When the highest precision floating-point data type provided by the programming language itself is a double, this desirable outcome can be achieved only when the programmer specifies the calculation in his source code in such a way that it can take place entirely within the FPU, and when the language interpreter/compiler is designed to achieve that. That may be the case in a language like C, when the computation is described in the form of a single expression and the compiler generates code that keeps intermediate values on the FPU stack, but that will not always be the case.

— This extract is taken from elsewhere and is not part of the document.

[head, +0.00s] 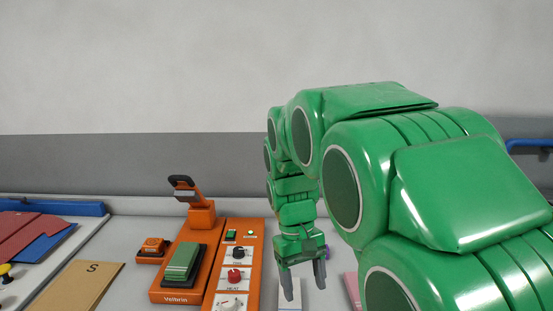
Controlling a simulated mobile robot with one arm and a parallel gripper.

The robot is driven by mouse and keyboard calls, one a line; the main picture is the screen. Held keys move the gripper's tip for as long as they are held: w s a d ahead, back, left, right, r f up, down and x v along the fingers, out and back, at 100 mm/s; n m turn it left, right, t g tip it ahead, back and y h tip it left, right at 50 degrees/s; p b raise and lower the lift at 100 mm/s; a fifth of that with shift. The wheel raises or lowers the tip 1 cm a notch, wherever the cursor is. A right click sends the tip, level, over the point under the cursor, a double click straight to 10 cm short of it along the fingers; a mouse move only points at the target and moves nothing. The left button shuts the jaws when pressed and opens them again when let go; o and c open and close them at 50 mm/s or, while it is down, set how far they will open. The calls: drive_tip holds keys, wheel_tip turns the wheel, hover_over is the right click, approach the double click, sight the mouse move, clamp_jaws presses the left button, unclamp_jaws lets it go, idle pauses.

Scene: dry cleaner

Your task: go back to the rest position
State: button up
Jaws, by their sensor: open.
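My gripper (304,284) hangs from my green arm, pointing down, at the lower middle of the head view. Its two grey fingers are apart and I see nothing held between them. It is to the right of an orange control panel (258,262), over a pale object (289,300) that it partly hides. I cannot tell how high the fingertips are above that object. My arm links fill the right side of the view and hide the table there.
An orange press (203,222) with a raised dark handle and green pad (183,262) stands left of the panel. A brown card marked S (73,287) and red and blue sheets (32,236) lie further left.

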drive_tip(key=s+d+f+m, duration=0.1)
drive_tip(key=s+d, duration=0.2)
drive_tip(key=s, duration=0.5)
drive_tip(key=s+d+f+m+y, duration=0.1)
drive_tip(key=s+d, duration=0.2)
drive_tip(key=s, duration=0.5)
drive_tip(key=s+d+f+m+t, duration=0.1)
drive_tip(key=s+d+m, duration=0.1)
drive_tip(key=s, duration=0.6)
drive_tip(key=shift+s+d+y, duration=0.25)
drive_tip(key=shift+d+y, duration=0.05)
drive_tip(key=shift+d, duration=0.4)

If the programmer's source code splits the calculation into a number of discrete steps, the compiler may not be able to recognise that it could combine them into one computation (and anyway the programmer may want to see the intermediate values to help him debug the code). Even more significantly, an interpreted programming language may simply not be capable of keeping intermediate values in the FPU and may always transfer them temporarily to whatever representation it uses internally for floating-point values. If this is a double a truncation may occur after each step of the calculation.

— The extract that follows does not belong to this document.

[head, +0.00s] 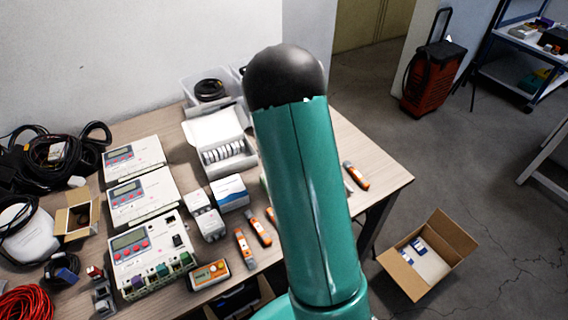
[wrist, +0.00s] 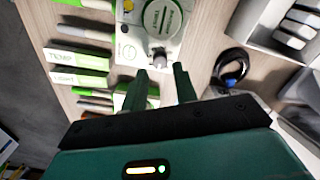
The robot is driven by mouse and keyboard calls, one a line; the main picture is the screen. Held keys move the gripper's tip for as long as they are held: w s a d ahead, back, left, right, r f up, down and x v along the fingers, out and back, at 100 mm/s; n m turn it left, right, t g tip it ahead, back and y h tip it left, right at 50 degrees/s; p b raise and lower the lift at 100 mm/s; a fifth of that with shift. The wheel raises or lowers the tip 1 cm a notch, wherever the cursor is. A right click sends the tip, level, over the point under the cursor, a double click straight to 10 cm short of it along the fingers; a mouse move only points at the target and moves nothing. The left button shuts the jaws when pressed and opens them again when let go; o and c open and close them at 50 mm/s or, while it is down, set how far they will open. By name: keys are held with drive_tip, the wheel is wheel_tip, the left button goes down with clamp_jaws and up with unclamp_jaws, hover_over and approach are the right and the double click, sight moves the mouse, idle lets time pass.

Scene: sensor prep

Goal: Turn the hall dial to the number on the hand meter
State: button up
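In the wrist view a pale device with a round green-and-white dial (wrist: 162,18) lies just beyond my gripper (wrist: 160,70). A small grey knob (wrist: 159,57) stands on its near side, close to the space between the fingertips. My fingers are apart with nothing gripped; I cannot tell if they touch the knob. The dial's lettering is too blurred to read, so I cannot confirm it is the hall dial. In the head view an orange meter with a small display (head: 210,274), probably the hand meter, lies at the table's front edge; its number is unreadable.
In the wrist view labelled TEMP (wrist: 75,57) and other green-and-white pieces lie left; a black cable coil (wrist: 236,66) lies right. In the head view my arm hides the table's middle right. White display boxes (head: 140,195) stand left; an open carton (head: 440,245) is on the floor.

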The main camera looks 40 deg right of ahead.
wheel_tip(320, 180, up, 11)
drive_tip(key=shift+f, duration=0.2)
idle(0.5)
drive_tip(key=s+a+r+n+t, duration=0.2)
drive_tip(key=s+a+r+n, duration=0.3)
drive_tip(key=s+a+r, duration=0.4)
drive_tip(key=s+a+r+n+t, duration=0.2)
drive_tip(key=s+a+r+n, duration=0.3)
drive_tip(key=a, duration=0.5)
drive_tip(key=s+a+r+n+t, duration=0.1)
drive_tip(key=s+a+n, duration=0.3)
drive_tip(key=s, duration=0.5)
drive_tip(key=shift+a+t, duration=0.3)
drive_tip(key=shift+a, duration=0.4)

Of course this may not be important. Many calculations won't need anything like the precision of a 53-bit mantissa and even the loss of several bits of accuracy as a result of multiple truncations may not matter. But sometimes it may, and indeed the programmer may not even know what accuracy is required (if you're not a mathematician - and perhaps even if you are! - it's only too easy to perform a computation in such a way that it is unduly sensitive to the accuracy of an intermediate term, without even realising it).

So ideally there needs to be a way of overcoming the limitation that intermediate values need to be held in the FPU, so that the full accuracy of which the CPU is capable can be taken advantage of even when those values are transferred elsewhere (e.g. to a 'variable'). Some C compilers (notably GCC, but not Microsoft's compilers) support the 80-bit 'temporary float' format as a native data type, when the underlying CPU provides access to it, which solves the problem. By declaring a variable as a long double it can hold an intermediate value with the same precision as that of the FPU's internal registers.

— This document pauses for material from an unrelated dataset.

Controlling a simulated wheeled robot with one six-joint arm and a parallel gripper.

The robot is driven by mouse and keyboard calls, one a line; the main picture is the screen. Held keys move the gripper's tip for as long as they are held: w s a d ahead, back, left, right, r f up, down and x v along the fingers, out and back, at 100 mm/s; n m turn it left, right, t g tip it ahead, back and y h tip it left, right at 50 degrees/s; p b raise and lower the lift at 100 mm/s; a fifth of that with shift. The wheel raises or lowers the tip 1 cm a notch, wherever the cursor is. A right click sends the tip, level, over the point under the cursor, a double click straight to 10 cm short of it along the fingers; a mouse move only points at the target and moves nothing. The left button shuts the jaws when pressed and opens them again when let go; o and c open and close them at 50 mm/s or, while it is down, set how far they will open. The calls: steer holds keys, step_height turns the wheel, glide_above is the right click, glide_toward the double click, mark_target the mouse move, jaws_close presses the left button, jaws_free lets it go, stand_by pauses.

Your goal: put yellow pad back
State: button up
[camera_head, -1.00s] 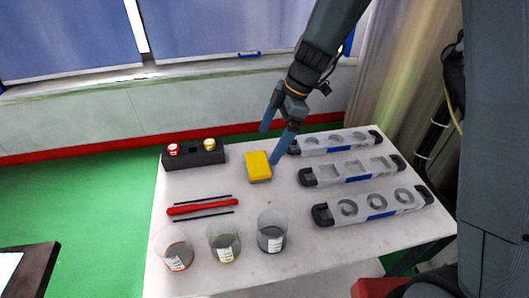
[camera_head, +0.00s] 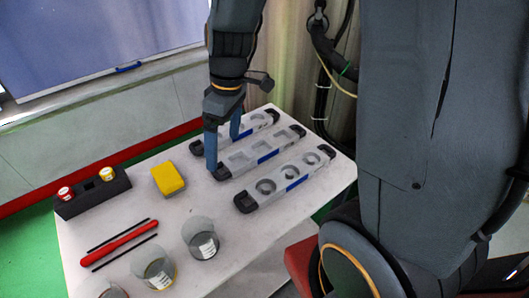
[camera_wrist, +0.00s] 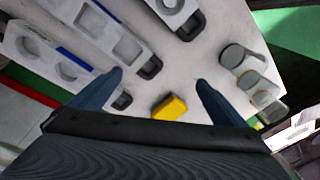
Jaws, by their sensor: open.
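The yellow pad (camera_head: 168,179) lies flat on the white table (camera_head: 190,260), right of the black holder. It also shows in the wrist view (camera_wrist: 169,107), at the lower middle, close to the gripper's base and between the two fingers in the picture. My gripper (camera_head: 224,150) has blue-grey fingers and is open and empty. In the head view it is to the right of the pad, over the near ends of the far and middle moulds. In the wrist view its fingertips (camera_wrist: 158,76) are wide apart. The pad is not held.
Three grey moulds (camera_head: 287,182) with dark ends lie on the right side. A black holder (camera_head: 92,193) with a red-capped and a yellow-capped jar stands at the left. A red tool (camera_head: 119,243) lies between two black sticks. Clear beakers (camera_head: 201,240) stand at the near edge.

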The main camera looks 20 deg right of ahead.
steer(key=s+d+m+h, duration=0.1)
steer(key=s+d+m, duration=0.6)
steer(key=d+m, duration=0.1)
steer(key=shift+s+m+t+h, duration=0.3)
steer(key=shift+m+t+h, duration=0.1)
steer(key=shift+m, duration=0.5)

Because the problem is potentially even more acute with an interpreted language, I was very keen that version 6 of BBC BASIC for Windows should have that capability too. Indeed, the default numeric data type is a variant which can contain either an 80-bit floating-point value or a 64-bit integer (it is noteworthy that an 80-bit float can represent a 64-bit integer value precisely). So you can perform cascaded floating-point calculations in BB4W safe in the knowledge that the final result is as accurate as it could be given the capabilities of the CPU/FPU. I don't think BBC BASIC is unique in this respect, but it is certainly very unusual for an interpreted BASIC to provide native support for 80-bit floats and it is something that I like to point to as a valuable feature.

Given what I have said above, it is irritating that Microsoft decided not to support 80-bit extended-precision floats in their compiler family. You can declare a variable to be of long double type, but in fact that is treated by the compiler as a synonym of double and the precision is no different. That can make it difficult or impossible to produce results which are as accurate as they theoretically could be. Even more surprisingly the ARM CPU family provides no access at all to 80-bit float values, even if they are used temporarily by the FPU (and I'm not sure whether that is the case or not). Unfortunately that means even GCC treats long double as a synonym of double when targeting ARM.

On the efficiency of word-extraction functions

A number of BASIC dialects provide a function which returns a single word from a string, selected according to its ordinal position. Typically the string is split either at a space character or at a specified delimiter. One such dialect is Liberty BASIC, in which the word$() function does this. However BBC BASIC has never supported this functionality, either natively or (in the case of BBC BASIC for Windows) in a library. This begs the question: "why not?".

It all comes down to efficiency. BBC BASIC, despite being a traditional interpreted language, has a reputation for relatively fast execution. Whilst in part this results from careful design of the interpreter (which is coded in assembly language) just as important is the choice of what functionality to provide. Consider this piece of Liberty BASIC code:

t$ = "The quick brown fox jumps over the lazy dog."
for i = 1 to 9
  print word$(t$, i)

This works fine, but when you think about exactly what is going on under the hood not everything in the garden is lovely. Each time round the loop (except the first) the word$() function has to repeat everything it did on every previous iteration!

So on the second time round, when it is finding the 2nd word in the string, it can only do that by first finding the first word. And on the third time round, it is having to do again everything it did on both the first and second iterations!

By the time it's got to the 9th time round it's had to find the 1st word 9 times, the 2nd word 8 times and the 3rd word 7 times (and so on). This is hopelessly inefficient: just imagine trying to extract every word in an 80,000-word novel this way.

It makes much more sense to split the string into its individual words in one operation, then there is no wasteful repetition. And that's what the function that BBC BASIC does provide (FN_split in the STRINGLIB library) is designed to do.

If for some reason you cannot live without the functionality of LB's word$() there is a way of improving its efficiency. The code listed below splits the entire string into its component parts on the first call, then on subsequent calls it checks whether the same string has been supplied. If it has it doesn't bother to repeat the splitting operation but just returns the word from the previously created array:

INSTALL @lib$+"stringlib"

t$ = "The quick brown fox jumps over the lazy dog."
FOR i% = 1 TO 9
  PRINT FNword$(t$, i%)

DEF FNword$(a$, n%)
PRIVATE a$(), p$, c%
IF p$<>a$ p$ = a$ : c% = FN_split(p$, " ", a$())
IF n%<1 OR n%>c% THEN = ""
= a$(n%-1) 

The price you pay for the improved speed is memory usage, because the array must be retained from one call to the next. What's more the array's memory is leaked each time the function is called with a string containing more words than the previous maximum.